## Start

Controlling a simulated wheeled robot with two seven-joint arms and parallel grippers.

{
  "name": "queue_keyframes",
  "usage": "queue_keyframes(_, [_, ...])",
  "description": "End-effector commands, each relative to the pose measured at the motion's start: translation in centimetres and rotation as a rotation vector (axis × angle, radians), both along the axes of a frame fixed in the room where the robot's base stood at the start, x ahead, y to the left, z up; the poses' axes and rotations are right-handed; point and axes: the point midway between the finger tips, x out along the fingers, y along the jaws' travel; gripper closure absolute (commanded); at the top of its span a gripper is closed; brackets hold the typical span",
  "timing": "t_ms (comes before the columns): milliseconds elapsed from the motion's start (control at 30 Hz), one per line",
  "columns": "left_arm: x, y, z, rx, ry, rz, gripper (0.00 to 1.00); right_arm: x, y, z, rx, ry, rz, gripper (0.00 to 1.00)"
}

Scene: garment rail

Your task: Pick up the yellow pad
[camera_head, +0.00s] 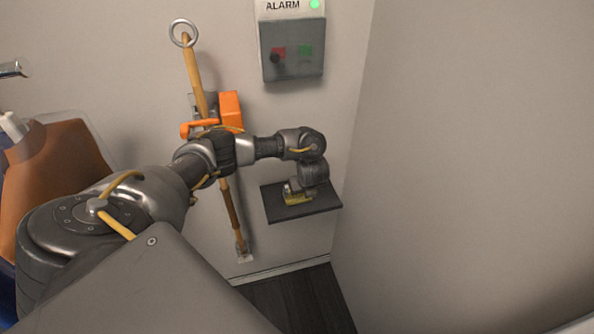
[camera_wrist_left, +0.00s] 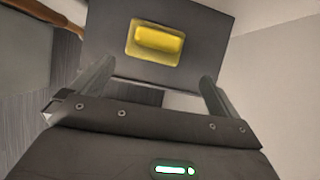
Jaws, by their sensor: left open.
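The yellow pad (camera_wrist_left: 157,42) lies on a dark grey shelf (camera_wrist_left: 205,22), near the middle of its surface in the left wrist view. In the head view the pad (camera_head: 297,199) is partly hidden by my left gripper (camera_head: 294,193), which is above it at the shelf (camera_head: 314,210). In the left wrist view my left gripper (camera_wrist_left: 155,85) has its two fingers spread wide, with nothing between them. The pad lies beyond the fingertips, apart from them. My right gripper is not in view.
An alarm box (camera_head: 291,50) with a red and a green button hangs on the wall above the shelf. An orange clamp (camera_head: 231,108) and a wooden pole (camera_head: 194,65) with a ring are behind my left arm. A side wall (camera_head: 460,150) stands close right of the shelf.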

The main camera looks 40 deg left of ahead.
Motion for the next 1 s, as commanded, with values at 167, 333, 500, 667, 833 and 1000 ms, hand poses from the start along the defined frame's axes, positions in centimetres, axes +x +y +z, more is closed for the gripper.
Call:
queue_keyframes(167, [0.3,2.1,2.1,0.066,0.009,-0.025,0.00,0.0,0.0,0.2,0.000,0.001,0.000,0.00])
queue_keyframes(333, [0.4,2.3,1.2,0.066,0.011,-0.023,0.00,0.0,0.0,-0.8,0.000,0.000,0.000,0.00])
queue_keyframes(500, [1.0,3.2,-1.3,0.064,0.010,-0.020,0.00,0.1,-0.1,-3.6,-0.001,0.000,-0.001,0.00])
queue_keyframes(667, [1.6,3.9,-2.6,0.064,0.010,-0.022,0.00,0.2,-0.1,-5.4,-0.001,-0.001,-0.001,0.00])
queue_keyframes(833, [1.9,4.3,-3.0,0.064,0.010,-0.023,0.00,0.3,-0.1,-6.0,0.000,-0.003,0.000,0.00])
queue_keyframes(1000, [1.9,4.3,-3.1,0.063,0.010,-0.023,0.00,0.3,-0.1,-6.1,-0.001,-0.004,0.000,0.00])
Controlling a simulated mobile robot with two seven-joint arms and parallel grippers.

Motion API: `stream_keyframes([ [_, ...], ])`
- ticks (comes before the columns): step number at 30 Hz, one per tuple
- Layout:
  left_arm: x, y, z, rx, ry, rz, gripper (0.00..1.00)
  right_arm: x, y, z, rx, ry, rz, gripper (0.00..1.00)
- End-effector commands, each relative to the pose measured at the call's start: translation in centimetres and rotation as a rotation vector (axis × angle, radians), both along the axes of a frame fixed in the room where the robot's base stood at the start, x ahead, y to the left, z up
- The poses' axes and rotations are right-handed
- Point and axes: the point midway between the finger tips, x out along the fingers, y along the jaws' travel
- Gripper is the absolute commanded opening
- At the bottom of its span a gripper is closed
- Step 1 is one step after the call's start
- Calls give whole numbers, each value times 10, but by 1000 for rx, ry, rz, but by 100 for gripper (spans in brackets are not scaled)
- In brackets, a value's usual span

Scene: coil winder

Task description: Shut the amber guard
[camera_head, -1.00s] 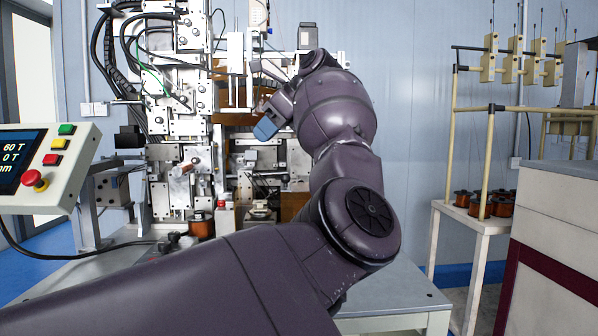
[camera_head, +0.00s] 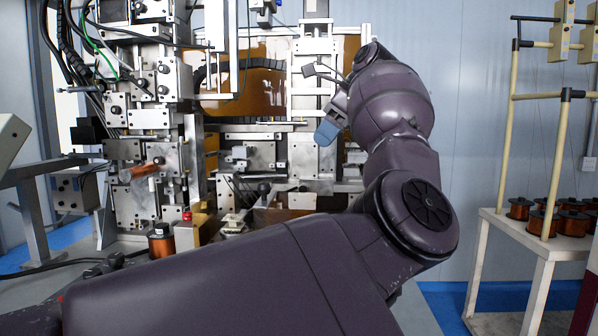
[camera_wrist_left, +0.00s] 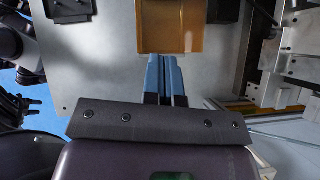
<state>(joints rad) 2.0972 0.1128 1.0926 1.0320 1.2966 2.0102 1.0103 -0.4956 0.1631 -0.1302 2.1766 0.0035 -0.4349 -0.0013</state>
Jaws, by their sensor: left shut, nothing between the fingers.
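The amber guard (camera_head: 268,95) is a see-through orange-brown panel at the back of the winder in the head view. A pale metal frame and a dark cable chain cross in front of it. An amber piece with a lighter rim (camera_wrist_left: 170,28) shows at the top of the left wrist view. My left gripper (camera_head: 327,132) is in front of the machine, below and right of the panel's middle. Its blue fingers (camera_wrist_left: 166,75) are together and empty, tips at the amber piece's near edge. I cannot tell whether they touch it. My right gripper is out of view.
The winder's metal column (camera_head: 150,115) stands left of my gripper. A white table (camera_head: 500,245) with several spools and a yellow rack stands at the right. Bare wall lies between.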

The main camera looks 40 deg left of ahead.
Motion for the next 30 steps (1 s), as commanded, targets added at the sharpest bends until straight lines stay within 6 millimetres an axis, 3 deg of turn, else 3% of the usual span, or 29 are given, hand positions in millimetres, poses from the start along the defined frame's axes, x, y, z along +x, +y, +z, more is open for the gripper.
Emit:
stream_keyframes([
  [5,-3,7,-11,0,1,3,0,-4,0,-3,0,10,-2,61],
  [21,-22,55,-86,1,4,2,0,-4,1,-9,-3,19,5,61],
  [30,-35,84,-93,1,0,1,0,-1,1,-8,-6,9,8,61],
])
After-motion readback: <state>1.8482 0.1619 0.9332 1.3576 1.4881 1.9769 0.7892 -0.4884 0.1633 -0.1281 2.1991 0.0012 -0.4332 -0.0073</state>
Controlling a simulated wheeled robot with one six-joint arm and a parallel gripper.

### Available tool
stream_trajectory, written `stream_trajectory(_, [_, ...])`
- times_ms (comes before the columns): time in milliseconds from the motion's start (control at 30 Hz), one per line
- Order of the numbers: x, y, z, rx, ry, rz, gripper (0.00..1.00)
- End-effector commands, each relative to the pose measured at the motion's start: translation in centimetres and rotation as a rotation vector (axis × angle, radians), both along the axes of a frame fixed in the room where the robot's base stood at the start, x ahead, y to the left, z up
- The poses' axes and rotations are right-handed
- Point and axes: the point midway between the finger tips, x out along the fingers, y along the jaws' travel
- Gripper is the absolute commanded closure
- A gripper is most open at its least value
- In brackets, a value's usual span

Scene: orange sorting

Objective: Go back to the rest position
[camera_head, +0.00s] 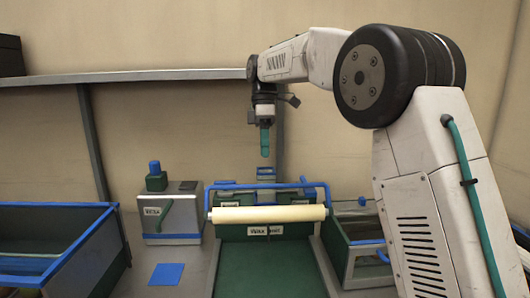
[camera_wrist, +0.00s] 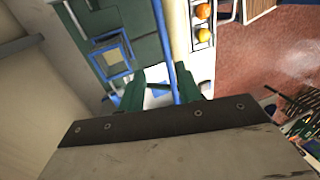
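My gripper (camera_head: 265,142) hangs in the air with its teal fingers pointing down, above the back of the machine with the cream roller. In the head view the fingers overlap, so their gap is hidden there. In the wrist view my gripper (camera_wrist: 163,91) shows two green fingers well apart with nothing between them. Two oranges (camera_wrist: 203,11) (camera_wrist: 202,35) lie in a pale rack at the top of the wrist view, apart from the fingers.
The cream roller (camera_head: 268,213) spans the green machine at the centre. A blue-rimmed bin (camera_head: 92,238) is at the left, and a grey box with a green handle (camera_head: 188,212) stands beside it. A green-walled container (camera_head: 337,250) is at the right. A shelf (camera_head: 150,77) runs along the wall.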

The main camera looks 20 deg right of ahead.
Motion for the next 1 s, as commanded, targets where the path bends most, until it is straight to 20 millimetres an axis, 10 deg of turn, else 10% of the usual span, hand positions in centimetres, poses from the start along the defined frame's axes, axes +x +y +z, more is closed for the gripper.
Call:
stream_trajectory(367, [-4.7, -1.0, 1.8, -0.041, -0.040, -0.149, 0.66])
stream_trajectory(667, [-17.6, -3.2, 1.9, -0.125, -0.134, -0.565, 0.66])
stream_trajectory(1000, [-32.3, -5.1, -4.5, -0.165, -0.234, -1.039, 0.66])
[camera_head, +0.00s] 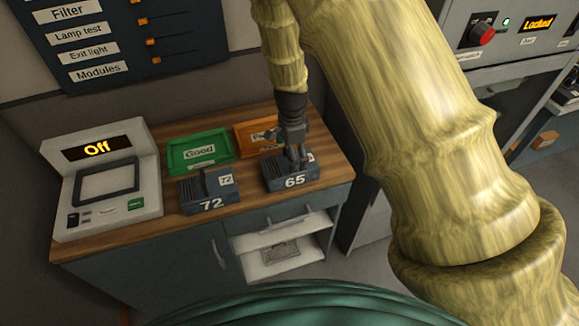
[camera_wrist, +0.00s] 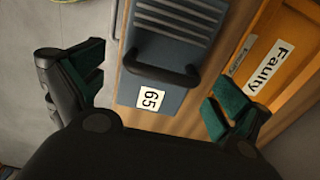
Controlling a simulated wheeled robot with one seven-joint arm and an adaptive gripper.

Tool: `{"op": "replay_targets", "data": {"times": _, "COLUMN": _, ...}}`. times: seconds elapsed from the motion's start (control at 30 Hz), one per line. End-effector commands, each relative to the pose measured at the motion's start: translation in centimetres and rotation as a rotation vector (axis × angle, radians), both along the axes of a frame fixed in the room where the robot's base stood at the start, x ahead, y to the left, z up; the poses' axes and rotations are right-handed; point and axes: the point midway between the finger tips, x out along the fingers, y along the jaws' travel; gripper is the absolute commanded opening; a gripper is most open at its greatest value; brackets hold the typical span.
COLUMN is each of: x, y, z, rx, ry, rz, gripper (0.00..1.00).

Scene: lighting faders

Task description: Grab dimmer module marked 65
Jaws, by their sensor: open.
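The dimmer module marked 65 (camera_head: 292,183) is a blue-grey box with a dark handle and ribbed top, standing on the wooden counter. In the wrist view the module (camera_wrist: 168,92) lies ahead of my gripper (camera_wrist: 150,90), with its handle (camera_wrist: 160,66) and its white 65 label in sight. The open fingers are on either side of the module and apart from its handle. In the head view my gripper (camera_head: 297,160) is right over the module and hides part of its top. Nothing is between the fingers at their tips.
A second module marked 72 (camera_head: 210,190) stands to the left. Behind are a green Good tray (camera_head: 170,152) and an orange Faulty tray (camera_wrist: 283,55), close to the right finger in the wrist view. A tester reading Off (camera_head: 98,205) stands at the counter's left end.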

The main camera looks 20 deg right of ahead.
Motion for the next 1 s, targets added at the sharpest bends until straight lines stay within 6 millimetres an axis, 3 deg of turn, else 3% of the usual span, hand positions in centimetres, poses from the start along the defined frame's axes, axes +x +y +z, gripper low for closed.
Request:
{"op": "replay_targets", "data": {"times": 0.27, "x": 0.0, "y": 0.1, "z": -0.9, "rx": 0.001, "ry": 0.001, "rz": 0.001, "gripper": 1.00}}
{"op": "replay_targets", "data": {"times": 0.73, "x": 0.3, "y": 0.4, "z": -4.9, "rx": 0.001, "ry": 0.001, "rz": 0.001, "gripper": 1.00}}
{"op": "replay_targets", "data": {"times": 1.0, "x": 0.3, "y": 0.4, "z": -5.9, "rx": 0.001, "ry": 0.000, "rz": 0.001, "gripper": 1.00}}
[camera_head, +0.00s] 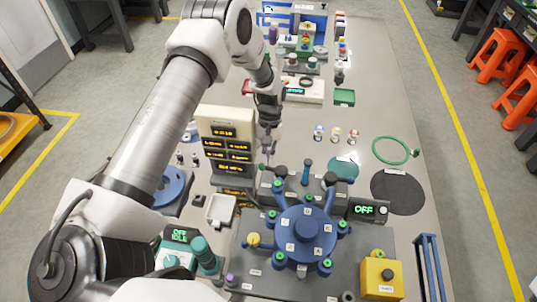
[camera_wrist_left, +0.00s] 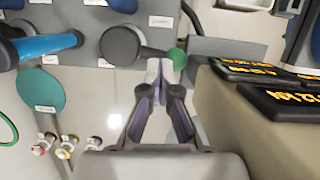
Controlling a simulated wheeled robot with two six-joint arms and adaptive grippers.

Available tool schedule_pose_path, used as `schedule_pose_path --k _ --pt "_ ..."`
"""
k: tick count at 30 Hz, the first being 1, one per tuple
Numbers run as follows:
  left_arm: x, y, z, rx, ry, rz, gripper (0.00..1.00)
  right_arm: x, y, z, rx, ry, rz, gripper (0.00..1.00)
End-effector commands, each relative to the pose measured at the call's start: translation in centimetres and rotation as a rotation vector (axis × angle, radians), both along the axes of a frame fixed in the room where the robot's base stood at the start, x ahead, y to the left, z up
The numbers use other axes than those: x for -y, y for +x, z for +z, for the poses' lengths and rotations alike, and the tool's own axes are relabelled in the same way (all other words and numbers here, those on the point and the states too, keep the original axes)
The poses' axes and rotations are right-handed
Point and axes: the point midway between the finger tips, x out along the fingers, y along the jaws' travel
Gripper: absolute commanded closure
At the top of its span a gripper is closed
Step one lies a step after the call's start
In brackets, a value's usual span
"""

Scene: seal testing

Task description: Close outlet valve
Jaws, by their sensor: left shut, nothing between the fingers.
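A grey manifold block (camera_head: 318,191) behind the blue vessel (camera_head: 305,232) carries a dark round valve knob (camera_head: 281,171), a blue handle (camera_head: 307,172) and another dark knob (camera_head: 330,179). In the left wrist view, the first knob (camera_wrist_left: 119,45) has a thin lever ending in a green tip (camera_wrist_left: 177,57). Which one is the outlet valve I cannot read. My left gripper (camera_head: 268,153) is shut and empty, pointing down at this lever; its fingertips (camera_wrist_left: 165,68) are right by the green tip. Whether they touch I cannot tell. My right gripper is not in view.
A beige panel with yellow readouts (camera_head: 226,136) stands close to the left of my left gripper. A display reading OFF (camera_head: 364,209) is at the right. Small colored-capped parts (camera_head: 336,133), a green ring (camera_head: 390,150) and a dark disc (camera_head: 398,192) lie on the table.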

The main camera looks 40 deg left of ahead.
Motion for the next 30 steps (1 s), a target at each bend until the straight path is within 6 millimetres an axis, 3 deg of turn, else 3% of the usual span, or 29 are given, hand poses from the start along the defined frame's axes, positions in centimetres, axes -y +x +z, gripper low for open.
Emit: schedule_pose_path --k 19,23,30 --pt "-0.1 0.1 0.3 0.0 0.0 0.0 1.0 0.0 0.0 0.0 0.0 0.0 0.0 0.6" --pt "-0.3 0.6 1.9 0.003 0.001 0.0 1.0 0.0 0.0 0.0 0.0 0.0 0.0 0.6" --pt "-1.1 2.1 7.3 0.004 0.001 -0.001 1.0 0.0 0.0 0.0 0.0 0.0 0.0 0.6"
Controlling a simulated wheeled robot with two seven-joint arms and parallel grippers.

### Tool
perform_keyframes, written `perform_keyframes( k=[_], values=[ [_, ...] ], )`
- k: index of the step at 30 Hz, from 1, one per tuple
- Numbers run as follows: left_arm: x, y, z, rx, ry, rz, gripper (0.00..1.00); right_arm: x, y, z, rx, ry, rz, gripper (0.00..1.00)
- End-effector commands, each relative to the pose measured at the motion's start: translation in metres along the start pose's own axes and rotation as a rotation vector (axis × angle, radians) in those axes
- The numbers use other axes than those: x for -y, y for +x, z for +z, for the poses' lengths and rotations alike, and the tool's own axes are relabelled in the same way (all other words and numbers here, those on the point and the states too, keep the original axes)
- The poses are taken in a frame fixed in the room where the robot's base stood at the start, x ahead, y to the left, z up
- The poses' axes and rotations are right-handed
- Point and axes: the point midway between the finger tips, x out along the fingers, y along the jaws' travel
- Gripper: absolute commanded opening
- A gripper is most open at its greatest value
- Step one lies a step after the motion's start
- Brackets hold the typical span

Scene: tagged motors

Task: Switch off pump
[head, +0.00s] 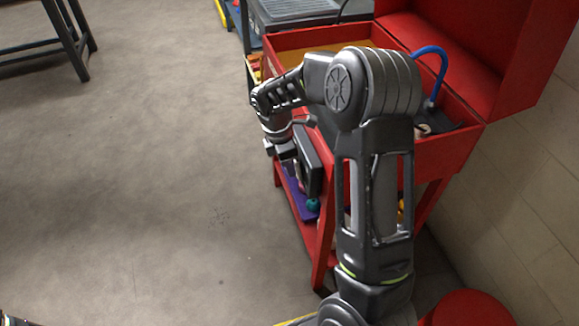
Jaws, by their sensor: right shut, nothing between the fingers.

## End

- **Given task**
Above are the records. Identify each line that contains the word "than".

- **In response**
The numbers use other axes than those: x for -y, y for +x, z for +z, for the poses' lengths and rotations alike, and the tool's own axes are relabelled in the same way (all other words and numbers here, those on the point and the states too, keep the original axes)
- The numbers use other axes than those: x for -y, y for +x, z for +z, for the poses' lengths and rotations alike, and the tool's own axes are relabelled in the same way (all other words and numbers here, those on the point and the states too, keep the original axes)

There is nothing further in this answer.